1. Antitrust and the Cable Bottleneck.
The first speech was from the head of the Justice Department’s Antitrust Division, Bill Baer. His address to an October 2015 Duke Law School conference on the Future of Video Competition and Regulation, titled “Video Competition: Opportunities and Challenges,” laid out the federal government’s policy framework for assessing broadband mergers and the state of competition in broadband Internet access services.
Starting from the premise that it is the role of competition policy and antitrust enforcement to “ensure that consumers continue to benefit from the extraordinary innovation we are witnessing,” Baer posited that developments like streaming Internet television and video on demand represent what
Antitrust enthusiasts like to call…disruptive innovation. Some innovation comes from incumbents smart and nimble enough to take advantage of these new opportunities. But new entrants deserve a lot of credit, too. Companies like Netflix and Amazon offer consumers flexibility and control; established players like CBS and HBO have been forced to respond.
Baer went on to assert that “today most consumers do not enjoy competition for high-speed Internet access.” That’s the rub. Not that he was wrong in pointing out that the economics of wired networks (with substantial capital expenditure requirements and huge sunk costs) both deter new entry and often give incumbents a significant pricing advantage. That’s “axiomatic,” to use Baer’s term. Rather, he was talking about what regulators have historically termed the “bottleneck monopoly” of cable television companies.

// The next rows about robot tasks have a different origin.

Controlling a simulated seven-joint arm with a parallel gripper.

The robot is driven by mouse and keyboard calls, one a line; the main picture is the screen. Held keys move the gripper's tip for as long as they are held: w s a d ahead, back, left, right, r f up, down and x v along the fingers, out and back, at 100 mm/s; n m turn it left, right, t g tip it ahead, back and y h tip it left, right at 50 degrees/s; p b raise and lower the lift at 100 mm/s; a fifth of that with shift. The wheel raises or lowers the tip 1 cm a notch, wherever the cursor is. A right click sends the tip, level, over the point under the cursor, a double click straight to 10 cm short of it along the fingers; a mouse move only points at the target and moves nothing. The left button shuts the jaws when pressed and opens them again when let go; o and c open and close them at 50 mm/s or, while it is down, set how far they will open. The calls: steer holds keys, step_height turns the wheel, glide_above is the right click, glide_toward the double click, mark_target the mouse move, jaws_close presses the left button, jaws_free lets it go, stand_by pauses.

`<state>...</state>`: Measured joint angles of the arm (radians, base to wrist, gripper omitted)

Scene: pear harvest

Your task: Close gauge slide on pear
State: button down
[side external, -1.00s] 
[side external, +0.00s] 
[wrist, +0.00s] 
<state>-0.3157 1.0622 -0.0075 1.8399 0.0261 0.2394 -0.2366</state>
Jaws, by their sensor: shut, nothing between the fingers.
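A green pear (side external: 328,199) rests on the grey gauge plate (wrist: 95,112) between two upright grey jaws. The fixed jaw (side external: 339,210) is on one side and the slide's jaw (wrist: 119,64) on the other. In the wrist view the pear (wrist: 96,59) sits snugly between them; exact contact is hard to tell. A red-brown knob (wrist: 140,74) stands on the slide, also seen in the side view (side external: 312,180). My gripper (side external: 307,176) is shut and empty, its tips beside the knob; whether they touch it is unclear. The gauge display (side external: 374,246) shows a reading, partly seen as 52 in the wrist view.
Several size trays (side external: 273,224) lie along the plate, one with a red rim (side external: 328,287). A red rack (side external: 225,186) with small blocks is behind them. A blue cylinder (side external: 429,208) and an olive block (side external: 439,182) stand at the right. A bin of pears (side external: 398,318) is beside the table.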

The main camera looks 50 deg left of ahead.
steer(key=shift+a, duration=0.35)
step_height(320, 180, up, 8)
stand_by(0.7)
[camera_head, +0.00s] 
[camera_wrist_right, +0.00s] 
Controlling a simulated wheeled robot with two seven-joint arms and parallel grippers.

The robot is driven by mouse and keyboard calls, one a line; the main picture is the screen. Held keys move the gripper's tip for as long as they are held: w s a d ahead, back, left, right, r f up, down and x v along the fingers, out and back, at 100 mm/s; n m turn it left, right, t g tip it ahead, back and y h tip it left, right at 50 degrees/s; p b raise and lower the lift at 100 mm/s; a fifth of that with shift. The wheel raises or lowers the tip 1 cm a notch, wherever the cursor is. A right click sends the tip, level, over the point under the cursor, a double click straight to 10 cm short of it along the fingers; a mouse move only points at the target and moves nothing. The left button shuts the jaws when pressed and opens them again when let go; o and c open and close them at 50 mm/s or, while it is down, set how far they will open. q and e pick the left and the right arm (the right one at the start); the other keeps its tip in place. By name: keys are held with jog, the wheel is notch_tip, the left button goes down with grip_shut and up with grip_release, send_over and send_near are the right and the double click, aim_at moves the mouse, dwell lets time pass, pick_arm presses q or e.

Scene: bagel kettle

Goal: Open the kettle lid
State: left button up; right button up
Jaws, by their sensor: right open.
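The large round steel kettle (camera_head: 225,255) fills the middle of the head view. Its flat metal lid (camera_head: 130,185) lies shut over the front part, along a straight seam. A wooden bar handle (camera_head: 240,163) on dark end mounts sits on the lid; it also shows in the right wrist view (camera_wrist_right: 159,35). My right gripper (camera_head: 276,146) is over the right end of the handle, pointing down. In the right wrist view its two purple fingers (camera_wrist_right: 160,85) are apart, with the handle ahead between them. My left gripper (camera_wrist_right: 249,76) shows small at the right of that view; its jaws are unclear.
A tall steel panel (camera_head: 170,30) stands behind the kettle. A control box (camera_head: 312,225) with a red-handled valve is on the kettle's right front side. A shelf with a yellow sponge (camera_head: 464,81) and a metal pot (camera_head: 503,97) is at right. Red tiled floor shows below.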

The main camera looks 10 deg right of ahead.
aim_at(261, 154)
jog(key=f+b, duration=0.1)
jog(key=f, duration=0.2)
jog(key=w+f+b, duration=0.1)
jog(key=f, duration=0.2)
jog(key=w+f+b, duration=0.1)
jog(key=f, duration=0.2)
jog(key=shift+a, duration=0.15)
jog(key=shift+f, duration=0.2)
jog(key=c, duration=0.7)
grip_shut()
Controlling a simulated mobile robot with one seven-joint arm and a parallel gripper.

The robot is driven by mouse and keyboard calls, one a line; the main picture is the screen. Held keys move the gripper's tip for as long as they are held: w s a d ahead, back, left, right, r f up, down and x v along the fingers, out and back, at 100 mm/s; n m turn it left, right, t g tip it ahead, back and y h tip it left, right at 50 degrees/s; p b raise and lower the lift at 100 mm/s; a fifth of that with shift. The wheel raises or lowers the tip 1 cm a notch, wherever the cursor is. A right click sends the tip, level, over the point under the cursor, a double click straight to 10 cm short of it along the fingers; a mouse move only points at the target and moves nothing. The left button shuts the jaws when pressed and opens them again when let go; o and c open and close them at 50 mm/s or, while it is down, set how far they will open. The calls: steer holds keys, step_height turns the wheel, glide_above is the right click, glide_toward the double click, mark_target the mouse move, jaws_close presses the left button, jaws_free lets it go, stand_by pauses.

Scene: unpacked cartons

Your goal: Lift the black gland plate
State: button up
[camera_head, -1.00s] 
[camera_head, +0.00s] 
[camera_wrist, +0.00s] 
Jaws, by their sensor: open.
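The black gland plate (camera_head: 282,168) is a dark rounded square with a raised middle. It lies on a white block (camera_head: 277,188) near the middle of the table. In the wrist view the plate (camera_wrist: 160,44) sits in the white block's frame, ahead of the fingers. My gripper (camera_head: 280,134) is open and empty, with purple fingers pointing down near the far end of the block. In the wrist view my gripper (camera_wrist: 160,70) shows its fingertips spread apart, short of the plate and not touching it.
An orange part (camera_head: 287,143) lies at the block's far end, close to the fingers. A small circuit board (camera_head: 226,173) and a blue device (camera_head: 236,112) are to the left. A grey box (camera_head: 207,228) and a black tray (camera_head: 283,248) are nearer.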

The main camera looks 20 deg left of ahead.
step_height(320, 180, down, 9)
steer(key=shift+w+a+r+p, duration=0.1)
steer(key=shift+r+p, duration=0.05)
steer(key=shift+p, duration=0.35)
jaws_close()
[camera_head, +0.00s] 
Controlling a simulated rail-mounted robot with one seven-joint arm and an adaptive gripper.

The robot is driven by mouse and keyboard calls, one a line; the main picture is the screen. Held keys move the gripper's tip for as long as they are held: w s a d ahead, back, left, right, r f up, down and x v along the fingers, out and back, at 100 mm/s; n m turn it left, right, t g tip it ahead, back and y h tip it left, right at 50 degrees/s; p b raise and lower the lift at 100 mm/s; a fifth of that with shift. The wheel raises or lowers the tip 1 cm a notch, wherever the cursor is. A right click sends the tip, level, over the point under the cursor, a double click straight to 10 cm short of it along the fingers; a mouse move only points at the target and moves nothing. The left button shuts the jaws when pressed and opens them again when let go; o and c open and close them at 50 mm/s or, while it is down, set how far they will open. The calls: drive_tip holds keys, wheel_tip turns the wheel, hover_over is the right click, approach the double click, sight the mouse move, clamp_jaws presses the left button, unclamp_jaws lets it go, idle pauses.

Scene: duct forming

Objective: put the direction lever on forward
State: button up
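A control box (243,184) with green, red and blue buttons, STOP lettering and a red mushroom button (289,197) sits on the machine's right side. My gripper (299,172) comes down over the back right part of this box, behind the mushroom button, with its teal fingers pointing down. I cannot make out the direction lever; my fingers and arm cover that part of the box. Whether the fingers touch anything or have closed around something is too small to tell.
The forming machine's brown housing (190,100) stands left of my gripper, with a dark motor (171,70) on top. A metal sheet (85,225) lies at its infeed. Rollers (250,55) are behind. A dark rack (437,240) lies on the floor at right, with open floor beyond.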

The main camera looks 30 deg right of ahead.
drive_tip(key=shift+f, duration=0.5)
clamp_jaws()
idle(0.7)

He may have been right on that point, too — although Google Fiber, Verizon FiOS, AT&T U-verse and municipal broadband networks like Chattanooga’s (boasting 1GB throughput) that provide what the city calls “Internet speeds that are unsurpassed in the Western Hemisphere” for “the entire community, urban or rural, business or residence” are both widely deployed and seem largely to have been overlooked in Baer’s analysis. The real problem is that Baer embraced and reaffirmed the Federal Communications Commission’s policy goals in video regulation as part of his bottleneck analysis, saying explicitly that the Antitrust Division “share[s] both space and point of view with the FCC.”
This is a sea-change in the antitrust position on regulatory efficacy. More than 30 years ago, when this author cut his eye teeth as a young law school graduate with the Antitrust Division, it was equally axiomatic that regulatory agencies could never control bottleneck monopolists and that antitrust enforcement needed to take regulatory policy as a given, “simply as another fact of market life” to work into its analysis. (In the United States v. AT&T monopolization case, for instance, two former FCC Common Carrier Bureau chiefs testified that the FCC “is not and never has been capable of effective enforcement of the laws governing AT&T’s behavior.”) Baer’s embrace of the FCC’s re-definition of high-speed Internet access to 25 MBps and its controversial Open Internet Order (more commonly known as network neutrality) discard that worldview in favor of one which implies regulation can indeed control anticompetitive behavior by bottleneck monopolists. I must respectfully disagree. While its motivations are usually laudatory, the FCC’s history is unfortunately more one of what scholars deem “regulatory capture” than effective use of regulation to preserve and enhance competition See my last Project DisCo article on set-top box competition for a sad, decades-long example.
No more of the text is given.